#### What you will do:
Starting with the first line and ending with the line that holds "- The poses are", repeat the material exactly.

#### Information provided:
--------

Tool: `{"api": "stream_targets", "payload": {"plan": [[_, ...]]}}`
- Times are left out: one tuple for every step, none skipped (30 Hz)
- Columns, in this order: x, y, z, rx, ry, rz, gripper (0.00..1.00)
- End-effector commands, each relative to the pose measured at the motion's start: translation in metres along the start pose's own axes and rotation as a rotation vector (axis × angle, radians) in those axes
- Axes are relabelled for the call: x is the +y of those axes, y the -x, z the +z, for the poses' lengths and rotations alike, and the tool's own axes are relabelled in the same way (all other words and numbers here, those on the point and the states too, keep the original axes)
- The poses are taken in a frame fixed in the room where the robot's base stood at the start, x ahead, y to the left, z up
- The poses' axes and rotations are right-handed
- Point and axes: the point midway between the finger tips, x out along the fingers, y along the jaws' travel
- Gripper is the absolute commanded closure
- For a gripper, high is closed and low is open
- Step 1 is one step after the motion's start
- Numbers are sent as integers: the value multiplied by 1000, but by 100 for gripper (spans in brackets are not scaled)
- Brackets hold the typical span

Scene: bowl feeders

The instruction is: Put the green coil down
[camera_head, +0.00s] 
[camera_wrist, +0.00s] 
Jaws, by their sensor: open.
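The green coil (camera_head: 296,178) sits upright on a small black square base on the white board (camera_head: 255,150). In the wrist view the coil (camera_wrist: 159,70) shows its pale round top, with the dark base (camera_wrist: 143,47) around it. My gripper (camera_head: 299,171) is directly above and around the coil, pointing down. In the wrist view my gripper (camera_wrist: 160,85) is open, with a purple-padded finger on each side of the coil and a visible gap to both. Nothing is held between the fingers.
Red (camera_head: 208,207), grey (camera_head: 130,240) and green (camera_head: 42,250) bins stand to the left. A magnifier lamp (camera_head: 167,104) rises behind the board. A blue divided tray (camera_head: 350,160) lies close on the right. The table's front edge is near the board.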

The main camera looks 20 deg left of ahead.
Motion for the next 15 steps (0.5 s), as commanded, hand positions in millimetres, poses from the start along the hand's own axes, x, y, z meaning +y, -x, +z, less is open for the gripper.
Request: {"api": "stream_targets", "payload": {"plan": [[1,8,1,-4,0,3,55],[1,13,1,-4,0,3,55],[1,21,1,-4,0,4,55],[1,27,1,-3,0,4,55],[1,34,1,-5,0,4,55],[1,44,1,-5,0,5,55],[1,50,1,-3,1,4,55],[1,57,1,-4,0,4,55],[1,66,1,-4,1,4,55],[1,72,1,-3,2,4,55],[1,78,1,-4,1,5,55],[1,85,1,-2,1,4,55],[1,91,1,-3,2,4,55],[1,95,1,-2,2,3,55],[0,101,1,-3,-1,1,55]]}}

--------

#### Output below:
Tool: `{"api": "stream_targets", "payload": {"plan": [[_, ...]]}}`
- Times are left out: one tuple for every step, none skipped (30 Hz)
- Columns, in this order: x, y, z, rx, ry, rz, gripper (0.00..1.00)
- End-effector commands, each relative to the pose measured at the motion's start: translation in metres along the start pose's own axes and rotation as a rotation vector (axis × angle, radians) in those axes
- Axes are relabelled for the call: x is the +y of those axes, y the -x, z the +z, for the poses' lengths and rotations alike, and the tool's own axes are relabelled in the same way (all other words and numbers here, those on the point and the states too, keep the original axes)
- The poses are taken in a frame fixed in the room where the robot's base stood at the start, x ahead, y to the left, z up

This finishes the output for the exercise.